Wednesday, 23 February 2011


To be honest, I don't know where to start from; I don't know what to tell, I don't even know what I want to tell.
Not a single night has passed, in which I haven't fallen asleep reliving the feeling of the rock under my skin, the pressure of a hold, the addicting sensasion of sticking a move and feeling solid and in control. From the very first day, each night I had something to dream about, and every day brought more.
This has been a very successful trip for me. Of course it's no P-Rob ticklist, it's my ticklist, but I feel it's a good ticklist for an old fart.
I am sure it will take me more than just one post to go through the many, infinite moments that made this trip special.
One can see something and think it's beautiful; then he starts thinking that he wants to be closer to that beautiful thing; then he starts dreaming about that thing, and finally he wants to make that thing his thing also, at least for a brief moment. Few times in my life I experienced what I did experience when my right hand fell onto the good hold of "Brad Pit". Matching it, and exiting the problem, unlike many other times, I didn't feel like letting go my traditional almighty roar. This time, instead, I felt something surging inside my chest, that tightened my stomach and made my eyes wet. Commotion for a boulder problem? Apparently yes. I don't know why, but that's what happened. The previous day I wanted to quit climbing - seriously, I even phoned my girlfriend to tell her - the following day all the pressure was gone, and all I was having from the climbing was joy and fullfillment.

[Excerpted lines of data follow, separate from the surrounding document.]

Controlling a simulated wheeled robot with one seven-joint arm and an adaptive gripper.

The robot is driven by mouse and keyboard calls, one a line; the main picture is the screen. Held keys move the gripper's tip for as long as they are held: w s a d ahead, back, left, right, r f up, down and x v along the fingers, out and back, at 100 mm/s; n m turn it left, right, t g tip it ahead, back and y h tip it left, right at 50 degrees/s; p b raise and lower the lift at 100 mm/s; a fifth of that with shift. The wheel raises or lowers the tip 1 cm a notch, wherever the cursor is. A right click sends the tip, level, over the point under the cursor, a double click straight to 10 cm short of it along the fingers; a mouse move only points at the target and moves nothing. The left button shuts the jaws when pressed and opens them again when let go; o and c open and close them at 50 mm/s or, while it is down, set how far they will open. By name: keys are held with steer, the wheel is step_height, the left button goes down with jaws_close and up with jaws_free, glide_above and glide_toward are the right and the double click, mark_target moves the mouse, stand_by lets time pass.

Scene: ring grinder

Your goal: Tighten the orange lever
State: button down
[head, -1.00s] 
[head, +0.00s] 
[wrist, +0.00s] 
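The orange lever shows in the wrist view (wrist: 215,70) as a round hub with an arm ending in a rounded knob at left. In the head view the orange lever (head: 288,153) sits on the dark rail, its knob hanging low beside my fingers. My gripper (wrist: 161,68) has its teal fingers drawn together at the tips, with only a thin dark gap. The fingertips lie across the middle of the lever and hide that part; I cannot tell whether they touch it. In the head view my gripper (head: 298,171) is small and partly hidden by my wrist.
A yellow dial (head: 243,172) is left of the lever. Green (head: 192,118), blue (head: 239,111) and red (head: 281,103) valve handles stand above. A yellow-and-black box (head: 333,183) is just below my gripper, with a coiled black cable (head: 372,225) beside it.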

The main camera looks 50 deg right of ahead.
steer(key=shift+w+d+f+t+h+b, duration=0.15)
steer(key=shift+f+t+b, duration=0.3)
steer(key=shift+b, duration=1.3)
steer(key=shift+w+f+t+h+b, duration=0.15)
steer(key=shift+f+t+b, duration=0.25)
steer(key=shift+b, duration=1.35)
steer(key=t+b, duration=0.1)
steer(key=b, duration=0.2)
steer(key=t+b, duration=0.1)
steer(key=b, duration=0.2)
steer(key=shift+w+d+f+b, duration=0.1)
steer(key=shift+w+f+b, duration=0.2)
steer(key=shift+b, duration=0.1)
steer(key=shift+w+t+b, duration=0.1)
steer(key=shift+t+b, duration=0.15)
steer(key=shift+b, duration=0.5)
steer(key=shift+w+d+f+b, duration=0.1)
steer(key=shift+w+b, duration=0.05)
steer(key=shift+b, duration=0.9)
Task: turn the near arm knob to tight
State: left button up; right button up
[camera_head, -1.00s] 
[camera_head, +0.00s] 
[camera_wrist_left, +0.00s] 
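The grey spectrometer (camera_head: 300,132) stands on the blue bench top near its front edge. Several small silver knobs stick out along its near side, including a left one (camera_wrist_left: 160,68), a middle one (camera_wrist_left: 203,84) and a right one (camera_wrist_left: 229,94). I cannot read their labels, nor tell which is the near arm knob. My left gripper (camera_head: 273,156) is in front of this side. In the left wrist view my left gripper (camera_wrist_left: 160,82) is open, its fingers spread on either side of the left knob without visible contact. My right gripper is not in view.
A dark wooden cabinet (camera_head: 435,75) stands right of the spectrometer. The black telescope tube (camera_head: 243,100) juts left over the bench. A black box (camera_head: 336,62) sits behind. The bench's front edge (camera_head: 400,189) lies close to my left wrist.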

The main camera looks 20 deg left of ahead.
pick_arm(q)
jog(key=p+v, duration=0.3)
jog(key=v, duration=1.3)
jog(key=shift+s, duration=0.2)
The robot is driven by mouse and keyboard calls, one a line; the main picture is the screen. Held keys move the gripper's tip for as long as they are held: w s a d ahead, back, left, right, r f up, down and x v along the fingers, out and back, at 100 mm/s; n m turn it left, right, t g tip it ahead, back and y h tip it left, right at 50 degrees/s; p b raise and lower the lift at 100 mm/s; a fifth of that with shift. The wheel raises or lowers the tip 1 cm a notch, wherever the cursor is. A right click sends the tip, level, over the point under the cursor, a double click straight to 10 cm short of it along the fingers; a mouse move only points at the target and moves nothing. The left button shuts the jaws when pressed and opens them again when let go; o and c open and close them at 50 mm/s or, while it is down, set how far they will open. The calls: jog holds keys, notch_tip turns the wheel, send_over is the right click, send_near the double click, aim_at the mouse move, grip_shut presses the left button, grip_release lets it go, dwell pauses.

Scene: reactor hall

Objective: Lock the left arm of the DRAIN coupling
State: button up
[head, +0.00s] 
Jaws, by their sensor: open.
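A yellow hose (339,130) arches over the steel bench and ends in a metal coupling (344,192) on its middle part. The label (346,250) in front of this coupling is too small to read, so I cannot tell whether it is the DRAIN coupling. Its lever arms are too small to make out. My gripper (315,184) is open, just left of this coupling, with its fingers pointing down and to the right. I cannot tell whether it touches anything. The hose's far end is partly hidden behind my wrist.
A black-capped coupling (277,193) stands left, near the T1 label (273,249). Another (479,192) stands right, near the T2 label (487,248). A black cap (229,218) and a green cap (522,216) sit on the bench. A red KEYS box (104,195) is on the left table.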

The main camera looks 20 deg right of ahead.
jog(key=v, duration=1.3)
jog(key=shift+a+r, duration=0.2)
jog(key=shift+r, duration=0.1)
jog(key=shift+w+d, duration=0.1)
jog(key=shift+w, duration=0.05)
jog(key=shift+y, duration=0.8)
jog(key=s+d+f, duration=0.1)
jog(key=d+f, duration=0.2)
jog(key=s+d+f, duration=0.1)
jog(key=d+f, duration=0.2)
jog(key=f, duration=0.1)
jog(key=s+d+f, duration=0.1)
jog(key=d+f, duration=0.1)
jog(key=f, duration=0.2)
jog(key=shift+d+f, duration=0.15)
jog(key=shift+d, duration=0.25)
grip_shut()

The key should be being able to find that same joy and that same fullfillment just in the simple act of climbing something, not a particular problem, but this is not possible. It would be like trying to fall in love with any girl. Doing something unexpected brings joy, one kind of joy that I also experienced in this trip, during my second week, when I climbed some problems that weren't in my dream list; but before, in the first week, all I wanted was to bear the pressure that I had put myself under: dreaming to climb some specific problems, and building a trip around these targets, was a great risk. Just as one day before I wanted to throw the proverbial towel, now I could be here, writing that the weather had been poor and stopped me from ticking my projects; or simply that I hadn't been good enough to climb them, therefore quitting.
I could be, but I am not. For some reason, that I don't know precisely, things worked out; they clicked. The pressure, released, morphed into some special fuel that propelled me up a few other problems, desired or simply found along the way.
I haven't tried everything I wanted, and obviously I haven't climbed everything I tried, but I feel accomplished.
Everything has been on the razor edge of uncertainity: I was sure I could do certain moves or problems, while I was sure I was going to struggle on others, and at moments I have also been unsure about the result. As happened before, I am pondering what would have been my reactions, had I not climbed something that I felt worth. Again, looking back, all the many times that this has happened, that I have been confronted by failure, after the initial dismay and sadness, I have always worked my way back up to the erect position, and as soon as I had something back, I have always put it on the table again. The chase is better than the catch? No, at least not always. As I've said many times, it's a matter of dedication. It all becomes worthwile when it costs us time, effort, and dedication. I could have spent my holiday climbing dozens of easy problems, but I chose to play it differently, because that's like me. Have I been lucky? Yes and no. Lucky in having some days of good weather. But I don't remember one single move, in the problems I did, that I stuck because of luck. I stuck the moves because I am a motherfucker. Because I spent double digit minutes hanging from the Beastmaker alone in my living room; because I spent hours setting and trying my own problems in the gym; because I spent ages driving to the rocks, to maintain the "feel" for the real thing, the addiction to the move, the desire to finish a line. Because, after all, it's all just an enormous, continuous exercise of testing our will. "Warren Harding is not coming down" writes "Largo" in his book. I am not going down, and if I do, I'll cry, I'll swear, I'll find all the excuses I can, I'll blame everyone else, myself, and everything that I feel was against me. But then at some point I'll want to see again a man in me, and I'll go back up again.